Article (textes et photos) publié dans le magazine Axes d’Affaires.
Mensuel professionnel spécialisé dans le tourisme d’affaires, les séminaires et incentives en entreprise.
Journaliste, rédacteur, reporter photographe j’y réalise des reportages en France et dans le monde (dossiers destinations, enquêtes, dossiers économiques, éditoriaux)
Cuba
La plus sensuelle des Caraïbes
Lors de l’un de ses derniers Congrès, Fidel Castro clamait haut et fort que « si Cuba doit être le dernier pays sous régime communiste, il le sera… » Nous sommes de plus en plus tentés de le croire. Mais si le fanatisme révolutionnaire « d’El Lider Maximo » se fait sentir un peu partout, Cuba ne peut s’empêcher d’être encore et toujours cette torride charmeuse qui fit succomber Hemingway.
Au coeur de La Havane, que les vieilles « américaines » enfument de la combustion d’une essence mal raffinée et de moteurs mille fois bricolés, l’hôtel Habana Libre inculque inévitablement au visiteur le rythme cubain. Ce véritable monstre de béton de 500 chambres, éclairé de lumières outrageusement tamisées, portait « avant la Révolution » le nom sans âme de Hilton. Aujourd’hui, son patronyme et sa gestion « d’après la Révolution » en ont une: celle de Cuba.

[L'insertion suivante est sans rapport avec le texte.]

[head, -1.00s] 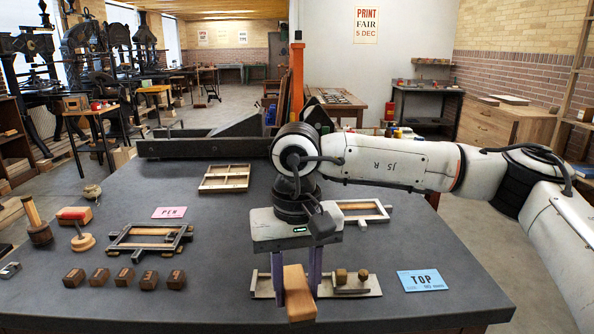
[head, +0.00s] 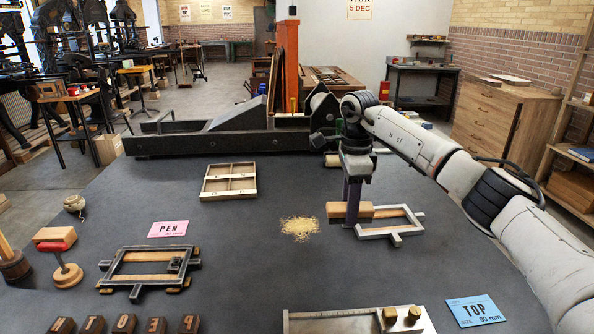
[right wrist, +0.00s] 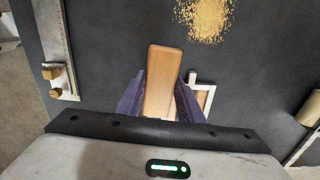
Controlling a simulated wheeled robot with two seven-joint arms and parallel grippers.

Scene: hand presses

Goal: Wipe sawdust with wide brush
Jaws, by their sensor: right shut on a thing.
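The sawdust (head: 300,228) lies as a small pale yellow heap on the dark grey table (head: 270,290), near its middle in the head view. It also shows at the top of the right wrist view (right wrist: 209,17). My right gripper (head: 352,208) is shut on a wooden block, the brush (head: 348,211), whose bristles I cannot see. The brush is just right of the sawdust and apart from it, beside a grey frame. In the right wrist view the brush (right wrist: 163,80) sits between the purple fingers (right wrist: 160,100). My left gripper is out of view.
A grey frame (head: 370,233) lies right beside the brush. A wooden tray (head: 229,196), a chase-like frame (head: 148,290), a pink PEN card (head: 167,229) and several wooden blocks (head: 125,324) lie left. A metal composing stick (head: 350,315) and blue TOP card (head: 478,310) lie at front right.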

De charmantes liftières au chant rituel et monocorde « subiendo, bajando ? » (« vous montez, vous descendez ? ») font définitivement comprendre qu’ici la vie se prend comme elle vient. La climatisation de la chambre aura peut-être quelques ratés, il se pourrait bien que le bouchon de la baignoire ne soit pas parfaitement étanche et que la table de déjeuner ne soit pas des plus nettes. Personne, ou un trop grand nombre, en est le responsable pour pouvoir remédier à ces petits problèmes. Qu’importe, puisque à l’extérieur le mercure atteint des sommets et, faisant malgré tout abstraction de ses multiples tracas, Cuba se veut belle et pleine d’entrain.
Sublime Mojito
C’est le plus souvent sous une chape d’azur que La Havane s’éveille. L’UNESCO ne s’est pas trompé en classant Patrimoine de l’Humanité son centre historique. Les bâtisses aux façades délicieusement colorées ressemblent à de grosses pâtisseries – à la fraise, au caramel, à la menthe ou au citron – que le soleil et le temps dévorent avec gourmandise.

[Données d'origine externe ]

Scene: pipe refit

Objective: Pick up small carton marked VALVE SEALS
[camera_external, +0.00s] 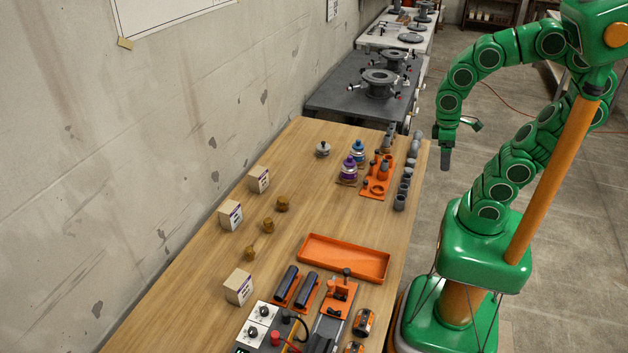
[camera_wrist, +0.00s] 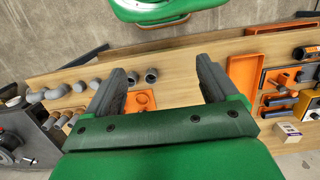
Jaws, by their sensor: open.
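Three small pale cartons with printed labels stand along the wall side of the wooden table in the external view: a far one (camera_external: 259,179), a middle one (camera_external: 230,215) and a near one (camera_external: 238,287). Their print is too small to read, so I cannot tell which is marked VALVE SEALS. One carton (camera_wrist: 288,132) shows at the lower right of the wrist view, outside my jaws. My gripper (camera_external: 445,160) hangs beyond the table's right edge, well away from all the cartons. In the wrist view my gripper (camera_wrist: 161,70) is open with nothing between its fingers.
An empty orange tray (camera_external: 343,258) lies mid-table. Brass fittings (camera_external: 268,224) stand near the cartons. Tools and a switch box (camera_external: 262,326) crowd the near end.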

Au détour du fouillis de rues, les multiples places qui accueillent couvents et autres églises témoignent du riche passé espagnol de l’île. Aujourd’hui encore, le quartier colonial n’est autre que le tableau de la vie civile. On se rend toujours chez « l’Herbolario » ou à la « Botetica » prendre conseil auprès de l’abuelita, digne grand-mère qui, discrètement, délivre ses remèdes ancestraux, alors que Cuba possède l’une des médecines les plus en avance qui soit.
Mais la meilleure des tisanes est bien sûr à base de rhum et se déguste à la Bodeguita del Medio. Taverne devenue lieu de passage obligé des touristes, elle n’en a pas perdu son charme pour autant. Dans une ambiance plus que chaleureuse on y déjeune créole comme nulle part ailleurs et s’y savoure ce mythique cocktail inventé par le non moins légendaire Hemingway: le « Mojito ». Une bonne rasade de rhum blanc, un doigt de citron vert, une « saupoudrée » de sucre de canne, quelques feuilles de menthe, le tout noyé par de l’eau de Seltz. Après avoir libéré les arômes mentholés avec l’aide d’un petit bâtonnet, il ne reste plus qu’à porter le verre aux lèvres. Il fait plus de trente à l’ombre et pourtant la fraîcheur envahit déjà tout le corps…
Il est donc temps de découvrir le Malecon, immense promenade qui étire ses sept kilomètres le long de l’océan, et ses vieilles demeures que la lueur rosée du couchant inonde. Les jeunes cubains aiment s’y promener laissant flotter au vent leurs guayaberas, amples chemises de coton et tenue nationale. Jeux d’ombres et de couleurs sur fond de colonnes. Magie des lieux.
Magique Tropicana
Autre magicien, mais de la nuit celui-ci, le Tropicana attire le « Tout Havane ». L’immense cabaret fait évoluer près de quatre cents danseurs au coeur d’un décor de jungle tropicale. Le rhum coule à flot et ne fait qu’un bref séjour au fond des verres. La nuit entraîne ses hôtes au rythme des salsas, congas et autres mérengués. Saoulés des airs tropicaux, ils rejoignent bientôt la scène où les plus belles femmes de Cuba les initient à ces danses sensuelles.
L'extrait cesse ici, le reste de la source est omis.